»»

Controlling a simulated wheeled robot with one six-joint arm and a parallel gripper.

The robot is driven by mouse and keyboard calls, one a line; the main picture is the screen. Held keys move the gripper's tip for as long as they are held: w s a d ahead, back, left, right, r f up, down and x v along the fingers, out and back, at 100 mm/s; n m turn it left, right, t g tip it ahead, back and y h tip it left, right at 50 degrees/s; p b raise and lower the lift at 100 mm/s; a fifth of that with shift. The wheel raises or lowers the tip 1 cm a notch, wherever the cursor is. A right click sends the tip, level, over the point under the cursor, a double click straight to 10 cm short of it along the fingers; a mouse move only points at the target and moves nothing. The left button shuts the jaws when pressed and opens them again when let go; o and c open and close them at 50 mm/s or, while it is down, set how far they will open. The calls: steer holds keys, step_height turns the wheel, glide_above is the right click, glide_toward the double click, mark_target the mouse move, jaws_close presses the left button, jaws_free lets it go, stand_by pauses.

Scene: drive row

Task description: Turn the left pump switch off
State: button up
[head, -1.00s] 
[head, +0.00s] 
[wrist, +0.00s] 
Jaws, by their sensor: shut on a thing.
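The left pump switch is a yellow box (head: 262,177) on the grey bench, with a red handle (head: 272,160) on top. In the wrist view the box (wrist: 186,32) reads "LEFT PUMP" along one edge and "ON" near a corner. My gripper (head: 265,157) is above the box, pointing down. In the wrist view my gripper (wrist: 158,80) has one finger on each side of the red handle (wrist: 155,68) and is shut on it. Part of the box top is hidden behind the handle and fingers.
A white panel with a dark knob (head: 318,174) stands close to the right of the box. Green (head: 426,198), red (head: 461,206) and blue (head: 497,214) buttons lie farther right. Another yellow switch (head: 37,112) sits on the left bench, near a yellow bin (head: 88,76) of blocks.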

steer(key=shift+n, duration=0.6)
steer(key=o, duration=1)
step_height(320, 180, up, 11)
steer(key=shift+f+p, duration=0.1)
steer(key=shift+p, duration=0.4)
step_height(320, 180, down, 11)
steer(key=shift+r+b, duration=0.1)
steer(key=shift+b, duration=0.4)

««

▸ WORK INSTRUCTIONS:
Print the material once more, exactly.

▸ RESULT OF THE TASK:
Controlling a simulated wheeled robot with one six-joint arm and a parallel gripper.

The robot is driven by mouse and keyboard calls, one a line; the main picture is the screen. Held keys move the gripper's tip for as long as they are held: w s a d ahead, back, left, right, r f up, down and x v along the fingers, out and back, at 100 mm/s; n m turn it left, right, t g tip it ahead, back and y h tip it left, right at 50 degrees/s; p b raise and lower the lift at 100 mm/s; a fifth of that with shift. The wheel raises or lowers the tip 1 cm a notch, wherever the cursor is. A right click sends the tip, level, over the point under the cursor, a double click straight to 10 cm short of it along the fingers; a mouse move only points at the target and moves nothing. The left button shuts the jaws when pressed and opens them again when let go; o and c open and close them at 50 mm/s or, while it is down, set how far they will open. The calls: steer holds keys, step_height turns the wheel, glide_above is the right click, glide_toward the double click, mark_target the mouse move, jaws_close presses the left button, jaws_free lets it go, stand_by pauses.

Scene: drive row

Task description: Turn the left pump switch off
State: button up
[head, -1.00s] 
[head, +0.00s] 
[wrist, +0.00s] 
Jaws, by their sensor: shut on a thing.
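The left pump switch is a yellow box (head: 262,177) on the grey bench, with a red handle (head: 272,160) on top. In the wrist view the box (wrist: 186,32) reads "LEFT PUMP" along one edge and "ON" near a corner. My gripper (head: 265,157) is above the box, pointing down. In the wrist view my gripper (wrist: 158,80) has one finger on each side of the red handle (wrist: 155,68) and is shut on it. Part of the box top is hidden behind the handle and fingers.
A white panel with a dark knob (head: 318,174) stands close to the right of the box. Green (head: 426,198), red (head: 461,206) and blue (head: 497,214) buttons lie farther right. Another yellow switch (head: 37,112) sits on the left bench, near a yellow bin (head: 88,76) of blocks.

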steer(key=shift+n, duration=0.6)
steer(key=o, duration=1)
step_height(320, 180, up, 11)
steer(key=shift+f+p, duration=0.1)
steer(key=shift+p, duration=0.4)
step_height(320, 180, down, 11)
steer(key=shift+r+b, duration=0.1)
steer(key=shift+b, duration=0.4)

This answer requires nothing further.